Is there anything that doesn’t taste delicious deep fried? I mean, really?
This is a recipe we have both been really excited to do and it really was amazing. If you’re a fan of prawns it’s a must try!
What you’ll need (serves 2)
250g peeled prawns
Half a ciabatta
2 1/2 tsp of Bayou Blast (we substituted onion powder and salt for onion salt)
500ml of vegetable oil
100g wholemeal flour
Pinch of salt
1/2 red onion
1 red pepper
1/2 tin chopped tomatoes
As much sweetcorn as you want
Salt & pepper
Sweet chilli mayo
1. Mix the flour, water & salt together until a sticky dough forms. Knead for 2-3 minutes and then set aside for later.

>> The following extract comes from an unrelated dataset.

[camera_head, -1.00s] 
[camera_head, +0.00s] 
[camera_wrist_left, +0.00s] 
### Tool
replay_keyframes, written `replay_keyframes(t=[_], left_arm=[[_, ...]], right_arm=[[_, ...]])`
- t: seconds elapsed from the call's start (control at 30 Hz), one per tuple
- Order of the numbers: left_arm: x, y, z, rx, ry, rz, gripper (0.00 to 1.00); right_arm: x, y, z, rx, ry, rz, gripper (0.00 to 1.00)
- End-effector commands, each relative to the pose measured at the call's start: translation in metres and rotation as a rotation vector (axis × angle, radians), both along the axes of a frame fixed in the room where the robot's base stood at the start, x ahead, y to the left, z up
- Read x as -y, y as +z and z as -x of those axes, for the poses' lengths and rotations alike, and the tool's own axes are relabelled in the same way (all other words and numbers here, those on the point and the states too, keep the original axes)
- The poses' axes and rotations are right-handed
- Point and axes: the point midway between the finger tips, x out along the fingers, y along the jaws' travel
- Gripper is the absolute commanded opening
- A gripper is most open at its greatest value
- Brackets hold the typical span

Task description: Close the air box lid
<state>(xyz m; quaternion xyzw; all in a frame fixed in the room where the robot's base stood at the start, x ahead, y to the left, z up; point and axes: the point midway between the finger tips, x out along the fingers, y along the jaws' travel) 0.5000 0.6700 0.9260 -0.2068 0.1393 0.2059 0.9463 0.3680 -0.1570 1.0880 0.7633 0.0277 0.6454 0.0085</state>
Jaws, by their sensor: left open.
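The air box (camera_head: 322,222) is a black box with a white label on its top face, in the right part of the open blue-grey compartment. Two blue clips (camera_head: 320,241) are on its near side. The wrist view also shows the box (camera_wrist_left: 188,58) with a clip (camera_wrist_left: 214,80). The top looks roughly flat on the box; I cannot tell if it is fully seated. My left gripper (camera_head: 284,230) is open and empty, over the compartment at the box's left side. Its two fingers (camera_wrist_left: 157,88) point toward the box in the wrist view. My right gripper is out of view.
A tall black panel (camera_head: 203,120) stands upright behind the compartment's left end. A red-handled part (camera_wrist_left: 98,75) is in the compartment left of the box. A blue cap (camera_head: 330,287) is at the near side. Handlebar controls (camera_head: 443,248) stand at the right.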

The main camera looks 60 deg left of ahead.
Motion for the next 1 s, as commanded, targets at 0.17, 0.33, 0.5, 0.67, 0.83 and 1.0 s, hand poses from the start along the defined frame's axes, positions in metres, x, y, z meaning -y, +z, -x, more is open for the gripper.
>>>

2. Run the ciabatta through a food processor until it turns into fine breadcrumbs, then lay onto a baking tray and put under the grill until they turn crispy.
3. Whisk the egg with 1 tsp of the Bayou Blast. We would have added 1tsp of double cream at this point if someone (Jess) hadn’t accidentally binned it the night before.
4. Coat the prawns in the egg mixture and then cover the prawns in the breadcrumbs.
5. Divide the dough into 4 balls, flour surface and roll them into thin circles. Don’t be afraid to add loads of flour to try and stop it sticking so much.
6. Put the salsa ingredients through the food processor and then add to a frying pan with heated oil on a low heat. Keep an eye on it a stir occasionally.
7. Heat the oil in a deep pan on a high heat, we used a wok.
8. Dump the prawns in and fry for 2-3 minutes or until golden brown.
9. Heat a little bit of oil in a frying pan and when hot fry each taco individually for 1 minute on each side. Once done, keep under a tea towel to keep warm until you’re ready to eat later.
10. Serve with the salsa, salad and sauce!